Daily Bell: Has investing changed?

Harry Schultz: In some respects, the more things change the more they remain the same – which applies mainly to our emotions. And emotions are what make you or break you in markets. You must control them, be able to switch from long to short in a flash, without 'caring' whether your investment has changed direction. I can switch from long gold to short gold in a flash, without emotion. It wasn't always so. You need to learn emotional control. You can be a believer in the gold standard, as I am, but still sell it short during a gold market correction. It's the same with every market.

Daily Bell: Has the Internet made a difference in terms of information flow?

Harry Schultz: Yes, some good and some bad. The overload of information makes it hard work to sort the wheat from the chaff. There is more to read than you can cope with, so you need great discipline. Not everyone is good at discipline. Oddly your cultural background affects this. Germans are good at discipline. Latins are less interested in it. Weather also plays a role in this, by the way. The thinkers, the book writers, are mostly from cool climate countries. Almost nobody writes books in Africa. It's too hot.
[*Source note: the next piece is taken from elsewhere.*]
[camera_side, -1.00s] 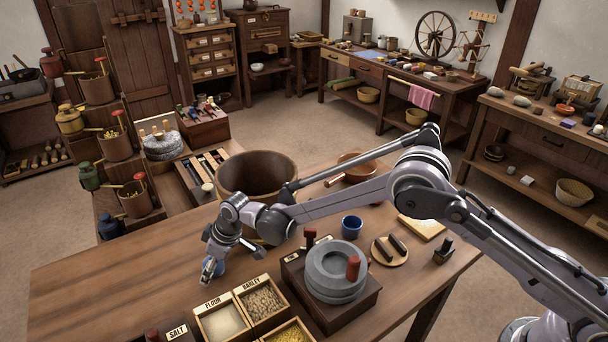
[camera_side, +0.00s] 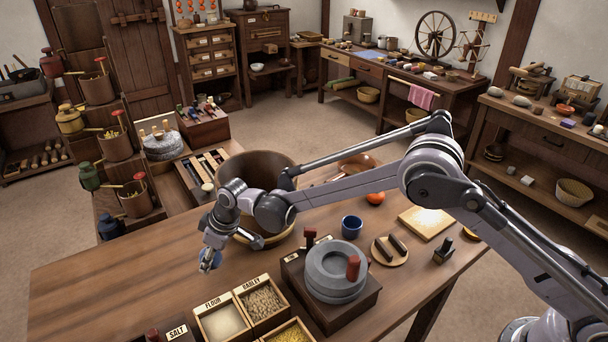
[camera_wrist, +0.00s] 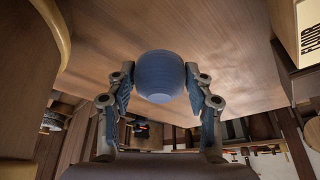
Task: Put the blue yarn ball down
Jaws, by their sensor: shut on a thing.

Daily Bell: Has it made a difference in your life?

Harry Schultz: Certainly. But if I could go back a few years and say yes or no to the Internet being created, I would regrettably say no. It has cost more than it is worth. I think a new form of low-tech (cool-tech?) will emerge. It will be fresh, offering a slower, more thoughtful, dependable, and non-stressful mode of life – happier by far and healthier for certain.

Daily Bell: We think that the Internet is like the Gutenberg press and that it is ushering in a new and freer age. Agree? Disagree?

Harry Schultz: Freer? Not if you know that all we say in emails goes to the super computer called Echelon headquartered in or near Washington. It's stored there and available to governments. We may have fallen into a trap.

Daily Bell: Do you believe in a power elite that is trying to create a one-world order?

Harry Schultz: That there is a power elite is a given. Only a fool could not know of it. So, do they want a one-world order? Not all, but enough do to make the effort. We all know that power corrupts, and there is natural tendency to want to assure control. Some persuade themselves they want control for the good of others. That is rubbish of course, but self-delusion comes easily.

Daily Bell: You've written that the antidote to a one-world order is 1,000 tiny nations. Do you still believe this?

Harry Schultz: Absolutely. Big is generally bad – be it big business that loses touch with customers and then seeks a monopoly, or big bureaucracies that brush aside individualism, or big nations that by their nature can't logically know what is best for all parts of the country. After a time they don't really care.